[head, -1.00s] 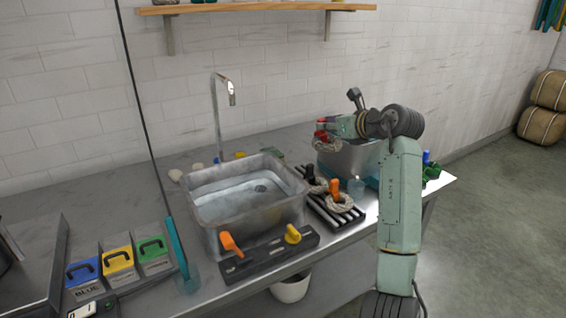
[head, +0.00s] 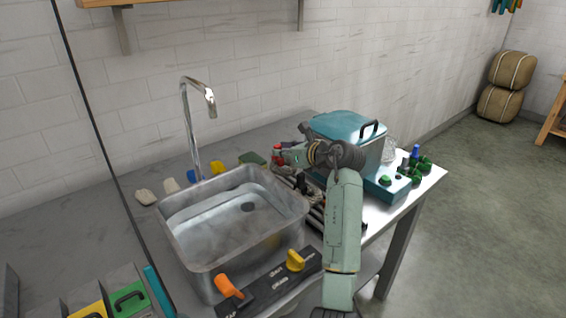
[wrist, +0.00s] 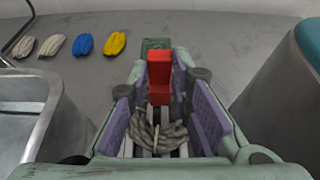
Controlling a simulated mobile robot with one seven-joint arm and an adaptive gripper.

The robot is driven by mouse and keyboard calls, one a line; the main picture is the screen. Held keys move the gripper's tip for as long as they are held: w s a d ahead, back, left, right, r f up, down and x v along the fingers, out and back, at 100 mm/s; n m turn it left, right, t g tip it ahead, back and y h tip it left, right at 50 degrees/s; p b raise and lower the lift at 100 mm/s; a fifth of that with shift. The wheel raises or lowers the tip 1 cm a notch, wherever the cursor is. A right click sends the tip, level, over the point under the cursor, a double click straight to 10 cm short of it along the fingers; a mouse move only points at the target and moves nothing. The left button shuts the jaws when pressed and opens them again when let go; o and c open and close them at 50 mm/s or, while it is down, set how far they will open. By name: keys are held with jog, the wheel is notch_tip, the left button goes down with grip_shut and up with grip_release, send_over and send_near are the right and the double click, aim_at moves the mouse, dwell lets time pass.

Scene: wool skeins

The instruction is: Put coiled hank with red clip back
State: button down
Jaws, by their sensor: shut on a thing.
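The coiled hank with its red clip is held in my gripper (wrist: 160,118). In the wrist view the red clip (wrist: 159,78) stands up between the purple finger pads, and the pale rope coil (wrist: 155,132) lies below it. In the head view the red clip (head: 277,153) shows at the end of my arm, right of the sink's back corner. My gripper is above the dark slatted rack (head: 316,216), which my arm partly hides. Whether the coil touches the slats is unclear.
The steel sink (head: 180,243) is left of my gripper. A teal-lidded box (head: 350,124) with a black handle stands close on the right. Yellow (wrist: 115,43), blue (wrist: 83,44) and pale skeins (wrist: 52,45) lie behind on the counter. Green-clipped items (head: 418,168) are at the right end.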

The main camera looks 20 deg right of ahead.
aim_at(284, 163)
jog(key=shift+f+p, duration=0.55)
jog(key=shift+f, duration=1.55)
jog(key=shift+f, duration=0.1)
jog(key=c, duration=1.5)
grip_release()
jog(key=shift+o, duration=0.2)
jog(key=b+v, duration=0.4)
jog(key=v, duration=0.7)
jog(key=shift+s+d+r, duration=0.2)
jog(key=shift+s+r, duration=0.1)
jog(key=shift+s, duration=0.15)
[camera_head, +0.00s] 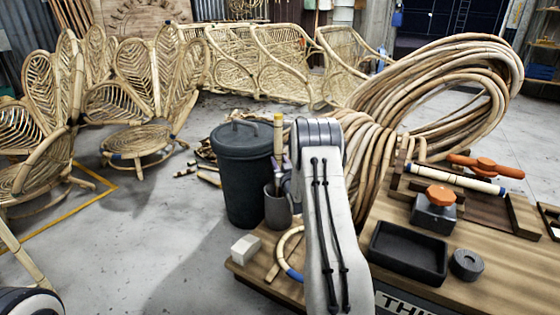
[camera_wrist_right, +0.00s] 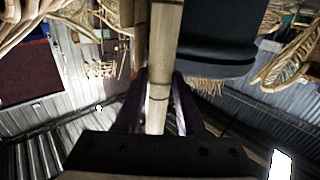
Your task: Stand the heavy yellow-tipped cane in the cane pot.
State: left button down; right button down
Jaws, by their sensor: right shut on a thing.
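The yellow-tipped cane (camera_head: 278,135) is upright in the head view, its yellow end at the top. My right gripper (camera_head: 284,168) is shut on it, and the purple fingers show beside the cane. In the right wrist view the cane (camera_wrist_right: 164,50) runs between the two fingers (camera_wrist_right: 160,105). The cane pot (camera_head: 278,208) is a grey cup at the left end of the bench, directly below the held cane in the picture. My arm partly covers this area, and I cannot tell whether the cane's lower end is inside the pot. My left gripper is out of view.
A dark lidded bin (camera_head: 242,180) stands just left of the pot. A white block (camera_head: 245,246) and a bent cane piece (camera_head: 289,255) lie on the bench near it. A black tray (camera_head: 408,253), a clamp (camera_head: 435,210) and a large cane coil (camera_head: 440,90) are right of my arm.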

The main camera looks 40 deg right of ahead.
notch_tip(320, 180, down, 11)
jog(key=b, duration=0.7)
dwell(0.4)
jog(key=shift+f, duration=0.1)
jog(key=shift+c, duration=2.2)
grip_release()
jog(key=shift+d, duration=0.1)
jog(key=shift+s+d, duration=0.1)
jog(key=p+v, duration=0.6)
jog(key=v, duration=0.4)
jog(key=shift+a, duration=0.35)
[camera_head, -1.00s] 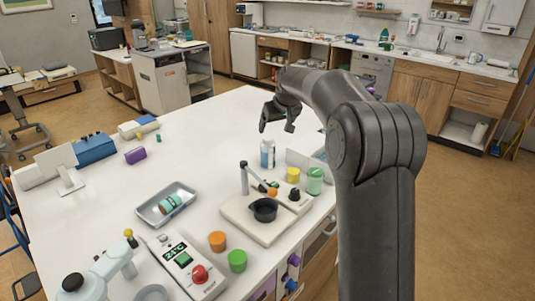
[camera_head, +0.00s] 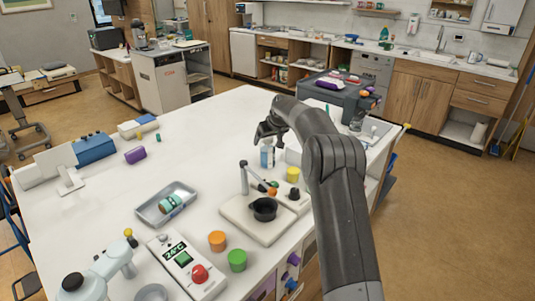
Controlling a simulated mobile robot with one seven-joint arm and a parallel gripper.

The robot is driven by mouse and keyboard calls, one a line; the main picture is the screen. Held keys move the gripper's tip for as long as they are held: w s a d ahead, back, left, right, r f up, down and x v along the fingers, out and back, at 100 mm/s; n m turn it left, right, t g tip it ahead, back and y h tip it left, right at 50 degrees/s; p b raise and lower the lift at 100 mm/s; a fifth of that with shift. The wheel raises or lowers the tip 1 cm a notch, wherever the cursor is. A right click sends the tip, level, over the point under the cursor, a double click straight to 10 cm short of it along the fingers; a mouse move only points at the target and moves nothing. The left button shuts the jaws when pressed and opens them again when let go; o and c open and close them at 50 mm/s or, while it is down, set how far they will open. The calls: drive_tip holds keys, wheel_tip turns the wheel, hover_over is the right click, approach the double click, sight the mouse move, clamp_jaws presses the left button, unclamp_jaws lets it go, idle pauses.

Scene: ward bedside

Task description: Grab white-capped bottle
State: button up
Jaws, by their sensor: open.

■ ■ ■ ■ ■

■ **Aim**: Exactly the lines from the one with "The main camera looks 20 deg right of ahead." through the one with "State: left button down; right button down" are to be reproduced, and no pictures with them.

■ **Solved problem**:
The main camera looks 20 deg right of ahead.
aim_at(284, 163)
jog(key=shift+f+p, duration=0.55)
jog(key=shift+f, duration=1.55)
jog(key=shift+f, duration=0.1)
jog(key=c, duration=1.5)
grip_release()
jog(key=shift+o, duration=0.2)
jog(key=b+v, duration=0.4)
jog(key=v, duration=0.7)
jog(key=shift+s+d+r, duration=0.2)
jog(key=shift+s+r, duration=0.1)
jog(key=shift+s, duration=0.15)
[camera_head, +0.00s] 
[camera_wrist_right, +0.00s] 
Your task: Stand the heavy yellow-tipped cane in the cane pot.
State: left button down; right button down

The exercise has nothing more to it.